Entrando por um ouvido...

“Sabe aquela guria de azul? Gostou de ti, quer te conhecer”, falou-me um amigo, certa noite de sábado em que decidimos sair para dar um volta pelo centro. Este mesmo amigo, o mais descarado de nós, abordou umas moças que passavam; tentando jogar o seu charme irresistível, como ele mesmo definia, ficou lá conversando por um tempo antes de voltar com os olhos grudados em mim, sorrindo, e dizer- me a frase do início do texto. Foi com o canto dos olhos que vi a moça e constatei que era bonita, além de aparentemente ser muito simpática. Bem, uma oportunidade dessas não aparece todo dia, e não quis desperdiçá-la; chamei-a discretamente e sentamo-nos em um banco para conversar a sós. Logo percebi que ela gostava muito de falar, e eu, como melhor ouvinte, fiz- lhe uma pergunta qualquer para dar- lhe ânimo, e esta por sua vez começou a discursar freneticamente. Falou- me sobre a família, sobre os estudos, sobre os namoros... enfim, falou-me de quase tudo que fez e que deixou de fazer na vida. Alguns (muitos) minutos depois eu já sabia tudo sobre ela, e ela não sabia nem o meu nome. Quando percebeu isso, tentou se desculpar: “Nossa, como eu falo! (imagina!) Mas e aí, me diz alguma coisa sobre ti...”. Espantado com sua falta de interesse, indaguei: “Falar o quê?”, antes de ela responder: “Ah, sei lá, qualquer coisa...”. A princípio fiquei decepcionado com o suposto desleixo da menina, mas depois acabei percebendo que apesar de falar muito, ela não sabia ouvir, e, consequentemente, conversar. Infelizmente, naquela noite não tive sorte, pois minha nova amiga não quis nada comigo; entretanto, aquele episódio levantou-me uma dúvida a qual ainda me esforço para responder: Será que os jovens (e as pessoas em geral) sabem conversar?

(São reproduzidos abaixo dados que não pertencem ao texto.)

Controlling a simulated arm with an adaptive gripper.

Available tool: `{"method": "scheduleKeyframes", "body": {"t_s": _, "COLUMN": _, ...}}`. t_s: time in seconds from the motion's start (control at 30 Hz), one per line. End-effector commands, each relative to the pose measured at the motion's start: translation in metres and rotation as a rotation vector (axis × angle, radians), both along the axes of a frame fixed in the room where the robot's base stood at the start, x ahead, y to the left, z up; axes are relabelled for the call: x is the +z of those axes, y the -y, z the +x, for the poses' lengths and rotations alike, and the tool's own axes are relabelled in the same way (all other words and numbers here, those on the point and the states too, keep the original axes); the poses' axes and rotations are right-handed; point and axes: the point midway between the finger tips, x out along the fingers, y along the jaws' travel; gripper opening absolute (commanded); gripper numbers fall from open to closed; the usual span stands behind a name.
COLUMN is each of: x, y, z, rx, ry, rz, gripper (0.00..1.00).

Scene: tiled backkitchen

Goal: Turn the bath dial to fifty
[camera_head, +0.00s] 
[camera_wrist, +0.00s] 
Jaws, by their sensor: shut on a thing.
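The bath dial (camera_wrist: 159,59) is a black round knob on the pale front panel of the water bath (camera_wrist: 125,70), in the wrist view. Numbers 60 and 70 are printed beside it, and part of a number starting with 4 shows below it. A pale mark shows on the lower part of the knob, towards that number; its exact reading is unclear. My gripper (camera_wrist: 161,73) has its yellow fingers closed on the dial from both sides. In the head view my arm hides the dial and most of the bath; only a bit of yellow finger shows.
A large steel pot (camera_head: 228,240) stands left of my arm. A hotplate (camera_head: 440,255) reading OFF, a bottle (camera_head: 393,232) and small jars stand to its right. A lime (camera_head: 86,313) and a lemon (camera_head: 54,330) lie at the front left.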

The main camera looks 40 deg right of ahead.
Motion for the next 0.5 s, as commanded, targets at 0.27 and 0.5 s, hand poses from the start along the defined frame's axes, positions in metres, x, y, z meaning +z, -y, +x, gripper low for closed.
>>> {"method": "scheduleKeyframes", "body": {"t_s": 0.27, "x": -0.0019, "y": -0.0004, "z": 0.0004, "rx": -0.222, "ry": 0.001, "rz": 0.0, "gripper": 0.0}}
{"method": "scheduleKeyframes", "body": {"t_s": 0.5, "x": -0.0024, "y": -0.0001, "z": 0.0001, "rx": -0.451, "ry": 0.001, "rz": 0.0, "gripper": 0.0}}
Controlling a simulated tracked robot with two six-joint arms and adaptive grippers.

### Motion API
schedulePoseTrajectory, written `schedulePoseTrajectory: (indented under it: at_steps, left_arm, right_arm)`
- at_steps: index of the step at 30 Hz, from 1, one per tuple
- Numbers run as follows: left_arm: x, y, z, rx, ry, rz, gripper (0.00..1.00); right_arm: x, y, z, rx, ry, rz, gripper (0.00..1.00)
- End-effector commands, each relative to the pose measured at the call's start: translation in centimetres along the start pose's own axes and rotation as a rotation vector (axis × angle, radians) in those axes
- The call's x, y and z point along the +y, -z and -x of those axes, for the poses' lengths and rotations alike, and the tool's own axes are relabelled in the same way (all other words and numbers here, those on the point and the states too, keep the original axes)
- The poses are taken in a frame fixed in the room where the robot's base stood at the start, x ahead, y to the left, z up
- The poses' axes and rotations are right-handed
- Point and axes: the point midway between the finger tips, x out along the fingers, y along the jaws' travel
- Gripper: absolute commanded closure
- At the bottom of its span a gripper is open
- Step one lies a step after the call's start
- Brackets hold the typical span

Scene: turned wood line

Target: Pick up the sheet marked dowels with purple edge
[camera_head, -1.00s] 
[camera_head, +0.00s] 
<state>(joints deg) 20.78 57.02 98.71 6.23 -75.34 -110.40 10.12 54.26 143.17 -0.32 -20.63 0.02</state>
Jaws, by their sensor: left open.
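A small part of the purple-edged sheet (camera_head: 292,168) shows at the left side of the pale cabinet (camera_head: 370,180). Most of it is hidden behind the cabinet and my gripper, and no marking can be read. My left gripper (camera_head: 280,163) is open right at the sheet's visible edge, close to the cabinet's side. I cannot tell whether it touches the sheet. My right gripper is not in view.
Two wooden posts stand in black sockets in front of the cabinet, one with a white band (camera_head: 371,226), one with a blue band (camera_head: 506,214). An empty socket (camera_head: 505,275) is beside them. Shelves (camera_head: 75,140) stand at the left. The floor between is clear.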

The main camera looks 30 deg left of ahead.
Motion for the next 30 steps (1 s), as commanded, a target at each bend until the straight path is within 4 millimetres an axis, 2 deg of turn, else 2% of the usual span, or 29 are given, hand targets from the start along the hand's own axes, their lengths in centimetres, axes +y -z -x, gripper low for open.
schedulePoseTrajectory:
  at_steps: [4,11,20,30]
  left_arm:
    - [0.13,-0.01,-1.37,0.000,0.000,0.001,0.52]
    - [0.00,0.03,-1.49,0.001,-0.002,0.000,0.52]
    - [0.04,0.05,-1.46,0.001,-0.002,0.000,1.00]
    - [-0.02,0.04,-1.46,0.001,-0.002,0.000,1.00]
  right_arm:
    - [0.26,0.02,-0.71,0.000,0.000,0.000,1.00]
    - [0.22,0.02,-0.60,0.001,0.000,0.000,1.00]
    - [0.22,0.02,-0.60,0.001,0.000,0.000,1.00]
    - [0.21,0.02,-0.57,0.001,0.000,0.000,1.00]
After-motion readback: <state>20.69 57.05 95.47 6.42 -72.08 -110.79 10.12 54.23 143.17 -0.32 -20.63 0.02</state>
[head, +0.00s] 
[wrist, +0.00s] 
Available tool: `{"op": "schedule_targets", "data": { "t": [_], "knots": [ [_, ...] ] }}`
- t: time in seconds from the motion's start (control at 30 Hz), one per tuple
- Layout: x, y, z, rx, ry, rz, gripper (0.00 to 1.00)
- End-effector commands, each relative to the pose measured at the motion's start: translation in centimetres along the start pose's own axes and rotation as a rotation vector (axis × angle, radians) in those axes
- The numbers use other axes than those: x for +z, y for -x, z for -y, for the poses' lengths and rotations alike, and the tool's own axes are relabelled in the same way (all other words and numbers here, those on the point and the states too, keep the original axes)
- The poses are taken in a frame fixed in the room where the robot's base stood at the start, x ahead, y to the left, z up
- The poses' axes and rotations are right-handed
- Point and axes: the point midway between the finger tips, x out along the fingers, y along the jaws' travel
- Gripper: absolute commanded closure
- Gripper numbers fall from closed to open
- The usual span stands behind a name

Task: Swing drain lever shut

Como a menina daquela noite, muitas pessoas sabem falar; com elas o assunto nunca morre, pois basta fazer-lhes uma pergunta qualquer para (re)começarem seu “monólogo”. Entretanto, sabemos que um diálogo não significa apenas falar, mas falar e ouvir. Com isso nota-se certa arrogância em muitos que querem apenas contar os fatos de sua vida para alguém, mas estão sempre desinteressadas em ouvir as histórias dos outros. Existem nos nossos dias poucos casos de bons ouvintes, aqueles que não apenas escutam, mas prestam atenção, fazem perguntas, concordam com a cabeça e demonstram ao interlocutor que estão interessados no assunto.

As muitas falhas na comunicação verbal podem ser explicadas por diversos motivos, no entanto o mais óbvio deles é também o fundamental: Não sabemos conversar simplesmente porque conversamos cada vez menos. O excesso de trabalho e até mesmo a falta de segurança nas ruas são grandes responsáveis para que as pessoas estejam perdendo o costume de fazer visitas e botar o assunto em dia ou apenas jogar conversa fora. No entanto, não serei pretensioso de pensar que conheço todas as razões pelas quais o diálogo está se tornando uma prática em extinção, só o que posso afirmar é que a psicologia é a profissão do futuro.

Exato, a psicologia é a profissão do futuro, pois se seguirmos neste ritmo, chegará o dia em que as pessoas estarão ocupadas demais para ouvirem umas as outras, e sentirão profunda necessidade de conversar e expor suas preocupações para alguém. Como os padres e seus confessionários atendem apenas os religiosos e católicos, sobrará para os psicólogos o papel de conversar e ouvir aqueles que tiverem problemas. Desta forma, a busca por estes profissionais será enorme. Com a grande procura, talvez surjam até promoções: “Pague uma consulta e leve duas”, ou então “No dia de seu aniversário você não paga!”.

Para evitar que nosso humilde planeta chegue a esse ponto, devemos fazer algumas coisas simples, como perguntar para alguém como foi seu dia, por exemplo. É preciso se interessar pela vida dos amigos e familiares, ouvir o que eles têm a dizer, para que os outros se interessem por nós, da mesma forma. Finalmente, quando estivermos falando com alguém, não custa nada lembrar-se que ali, nos ouvindo, está uma pessoa a qual naquele momento faz parte da nossa vida, e a está compartilhando conosco.